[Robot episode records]

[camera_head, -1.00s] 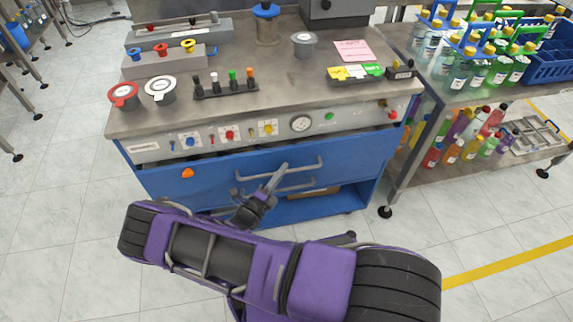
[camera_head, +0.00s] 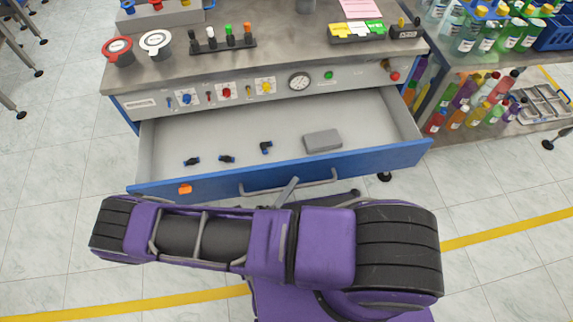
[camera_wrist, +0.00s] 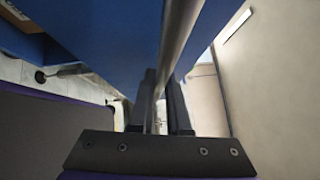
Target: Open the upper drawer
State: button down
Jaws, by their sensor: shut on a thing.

...

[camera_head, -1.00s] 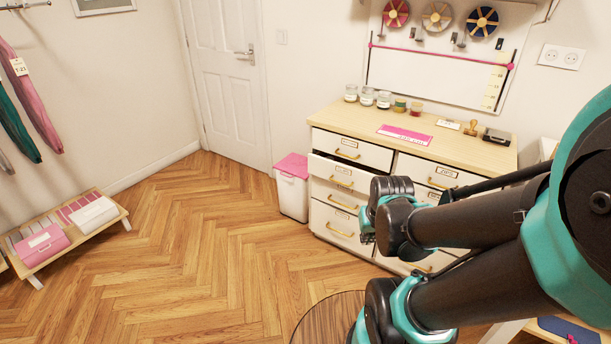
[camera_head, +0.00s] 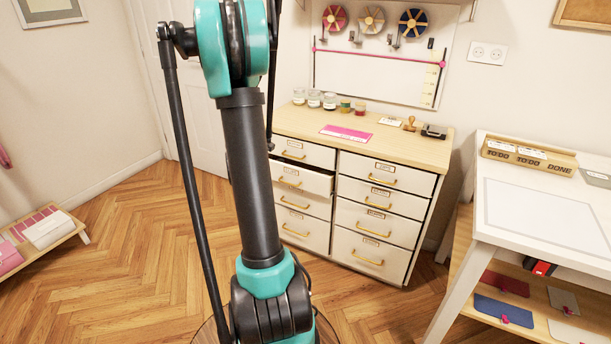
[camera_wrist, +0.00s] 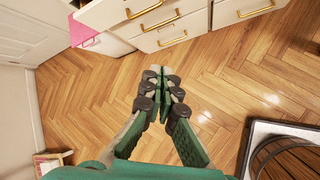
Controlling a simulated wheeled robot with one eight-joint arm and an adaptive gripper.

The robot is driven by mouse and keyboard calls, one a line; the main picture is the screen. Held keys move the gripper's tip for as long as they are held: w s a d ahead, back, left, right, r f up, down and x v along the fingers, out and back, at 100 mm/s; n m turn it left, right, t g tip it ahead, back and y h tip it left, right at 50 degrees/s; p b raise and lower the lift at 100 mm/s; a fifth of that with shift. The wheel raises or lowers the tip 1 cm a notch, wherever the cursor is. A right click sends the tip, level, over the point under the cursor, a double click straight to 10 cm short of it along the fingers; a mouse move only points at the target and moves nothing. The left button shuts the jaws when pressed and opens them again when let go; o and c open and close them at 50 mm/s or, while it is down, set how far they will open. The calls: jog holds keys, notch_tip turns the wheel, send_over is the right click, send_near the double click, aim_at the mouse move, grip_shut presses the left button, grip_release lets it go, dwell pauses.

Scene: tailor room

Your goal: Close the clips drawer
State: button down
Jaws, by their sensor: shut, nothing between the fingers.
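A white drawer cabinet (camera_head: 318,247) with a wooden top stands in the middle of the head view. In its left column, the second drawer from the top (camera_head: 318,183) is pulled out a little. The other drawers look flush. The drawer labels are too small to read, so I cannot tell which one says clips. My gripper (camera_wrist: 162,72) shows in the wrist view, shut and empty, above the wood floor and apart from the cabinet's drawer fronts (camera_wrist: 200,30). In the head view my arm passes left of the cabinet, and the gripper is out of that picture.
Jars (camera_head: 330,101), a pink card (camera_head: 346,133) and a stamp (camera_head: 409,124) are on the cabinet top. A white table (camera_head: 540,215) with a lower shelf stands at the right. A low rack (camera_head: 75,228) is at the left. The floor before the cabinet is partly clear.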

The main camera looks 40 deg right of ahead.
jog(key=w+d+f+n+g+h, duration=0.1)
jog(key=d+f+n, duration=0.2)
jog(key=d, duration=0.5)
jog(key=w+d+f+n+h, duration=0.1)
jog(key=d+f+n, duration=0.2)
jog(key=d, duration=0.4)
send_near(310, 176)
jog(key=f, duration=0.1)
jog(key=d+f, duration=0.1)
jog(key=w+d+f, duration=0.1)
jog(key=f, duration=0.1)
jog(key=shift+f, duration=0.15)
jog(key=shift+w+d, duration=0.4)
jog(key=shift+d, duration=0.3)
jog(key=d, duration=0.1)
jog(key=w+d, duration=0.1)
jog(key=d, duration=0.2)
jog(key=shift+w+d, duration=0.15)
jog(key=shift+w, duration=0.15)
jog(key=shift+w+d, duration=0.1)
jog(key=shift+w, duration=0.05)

* * *

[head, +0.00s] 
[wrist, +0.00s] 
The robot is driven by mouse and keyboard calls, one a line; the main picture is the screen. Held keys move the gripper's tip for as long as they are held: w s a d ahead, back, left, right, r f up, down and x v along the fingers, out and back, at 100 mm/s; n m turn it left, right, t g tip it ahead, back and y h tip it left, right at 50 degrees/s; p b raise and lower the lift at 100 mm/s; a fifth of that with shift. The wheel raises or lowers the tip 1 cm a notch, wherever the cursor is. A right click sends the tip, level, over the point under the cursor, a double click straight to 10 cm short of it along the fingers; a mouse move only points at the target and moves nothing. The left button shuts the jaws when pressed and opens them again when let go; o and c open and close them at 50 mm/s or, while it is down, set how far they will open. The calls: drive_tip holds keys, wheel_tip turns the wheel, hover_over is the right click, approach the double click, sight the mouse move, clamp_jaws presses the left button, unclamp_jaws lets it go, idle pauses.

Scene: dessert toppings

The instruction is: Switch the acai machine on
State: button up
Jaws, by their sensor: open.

## [What you need to do]
Quote the data above from the line containing "Target: Open the upper drawer" to the line containing "Jaws, by their sensor: shut on a thing.", inclusive, and stop.

## [Task solution]
Target: Open the upper drawer
State: button down
Jaws, by their sensor: shut on a thing.

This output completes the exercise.